Estoy en mi infancia… escuela primaria, primeras lecturas elegidas sin que la seño o mamá nos inviten a leer. Decisiones profundas. La tapa del libro anuncia “No somos irrompibles”, un libro clásico de biblioteca áulica de mi generación, leo el prólogo y es justo lo que esperaba. Entre los cuentos, paso las hojas entusiasmada, y entonces se abre una bisagra eterna en mi mundo: Mil grullas
Elsa Bornemann cuenta la historia de dos chicos que juegan juntos, hasta que la guerra hace su triste paso por las jóvenes vidas de estos enamorados. Yo atravieso renglones sumergida en la historia real de una ciudad lejana que en 1945 vio desvanecerse a medio millón de japoneses. Yo, en pantuflas en mi casa de Rosario, me imagino el corazón hecho un bollito de un nene que plegó durante toda la noche cuadraditos de papel para salvar la vida de su amiga. Mi primer cuento sin final feliz.

Años más tarde escribo una poesía y me animo a leerla en público en un grupo de adultos interesados en la literatura. Soy por lejos la más joven, leo con voz temblorosa y el aplauso me pone muy colorada

“No era cielorraso pintado en color fuego,
No había sido inventado por un niño cuentero,
No era año nuevo, noche buena o navidad,
con fuegos artificiales de un color en especial
El cielo de Hiroshima,
cielo rojo fue ese día,
la guerra fue fatal
terminando por completo con el pueblo japonés,
pueblo que, sabes, que no volvió a ver el sol”

Nunca me olvidé de esos versos, nunca me olvidé de las grullas.

Muchos años después, estaba por casarme y decidí plegar mis mil grullas. Ya eran tiempos de internet y en la búsqueda de tutoriales, apareció una acción por la paz que tenía sede en mi ciudad. Tuve que encontrarlos, tenía que ser parte de ese grupo.

Aprendí los pasos. Plegué grullas, me casé, seguí plegando. Me sumé a Mil Grullas por la Paz, la acción pública de Rosario que cada seis de agosto expone montones de grullas de papel a montones de kilómetros del lugar en el que nació la leyenda. 
Conocí gente. Plegué con otros. Enseñé a plegar. Expliqué la guerra como si tuviera explicación. Doblé papelitos junto a dedos chiquitos, dedos arrugados, dedos largos, dedos torpes, dedos ágiles… todos los dedos del mundo pueden construir la paz.
Cada año, las grullas me hicieron distintos regalos. Personas, momentos, juegos, lágrimas. Cada año, en algún lugar, alguien me preguntó la razón por la que mis manos siempre juegan con cuadraditos de papel.

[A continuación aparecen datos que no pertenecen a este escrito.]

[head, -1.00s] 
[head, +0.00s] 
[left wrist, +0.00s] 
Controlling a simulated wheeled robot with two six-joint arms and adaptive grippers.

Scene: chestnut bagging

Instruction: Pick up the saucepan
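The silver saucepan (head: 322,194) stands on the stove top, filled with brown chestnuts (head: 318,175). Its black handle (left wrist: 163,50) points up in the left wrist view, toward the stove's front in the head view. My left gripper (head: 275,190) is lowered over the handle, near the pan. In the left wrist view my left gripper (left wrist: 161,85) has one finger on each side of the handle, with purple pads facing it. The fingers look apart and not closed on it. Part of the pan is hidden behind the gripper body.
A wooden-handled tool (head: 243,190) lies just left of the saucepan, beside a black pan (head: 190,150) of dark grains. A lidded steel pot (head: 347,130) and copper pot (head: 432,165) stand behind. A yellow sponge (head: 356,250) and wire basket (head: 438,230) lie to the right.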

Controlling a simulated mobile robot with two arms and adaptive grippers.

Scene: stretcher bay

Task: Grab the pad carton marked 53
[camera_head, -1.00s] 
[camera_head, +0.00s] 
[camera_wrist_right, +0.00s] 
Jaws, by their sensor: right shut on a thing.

El acto de plegar una grulla es tan simple, pero tan complejo como la mismísima sinfonía de la paz. Cada pliegue requiere una prolijidad que lleve al equilibrio la pieza, y cada una implica una dedicación que el conjunto no resta.
Pienso en niños plegando grullas, pienso grupos de gente en una mesa y papeles cuadrados, pienso en patios de escuela con grullas, pienso en brazos abrigados con camperas gordas, que pese al invierno sacan las manos de los bolsillos para plegar. Pienso en discusiones y pliego grullas, pienso en momentos tristes y pliego grullas, pienso en gente querida mientras pliego grullas. Un niño desconocido en la espera de un aeropuerto, pliego una grulla, comparto una sonrisa. La fila del banco, un momento de espera, espero entre grullas. Una reunión de trabajo, tensa, dinámica o aburrida, se charla distinto mientras se pliega una grulla. Una golosina muy rica, pliego el papel. El boleto de colectivo, el esfuerzo del trabajo cotidiano, pliego el papel. El ticket del supermercado, el pan de cada día, pliego el papel. La nafta, un pasaje o un peaje... pliego cada viaje. Invento rituales dentro del ritual de las grullas. 

Las amontono en cajitas por toda la casa, las enhebro de a cincuenta, las entrego cada año al viento de agosto en el que Hiroshima sobrevuela Rosario para que no nos olvidemos que la Paz es tarea de todos.
Cada año, en Rosario, se despliega la paz, se elevan los deseos colectivos, esos que las sociedades se olvidan de tener, lo grupal, lo que nos une, nos convoca, a todos. ¿Quien podría no querer la paz?


No entiendo las grullas, pero ellas me entienden a mi.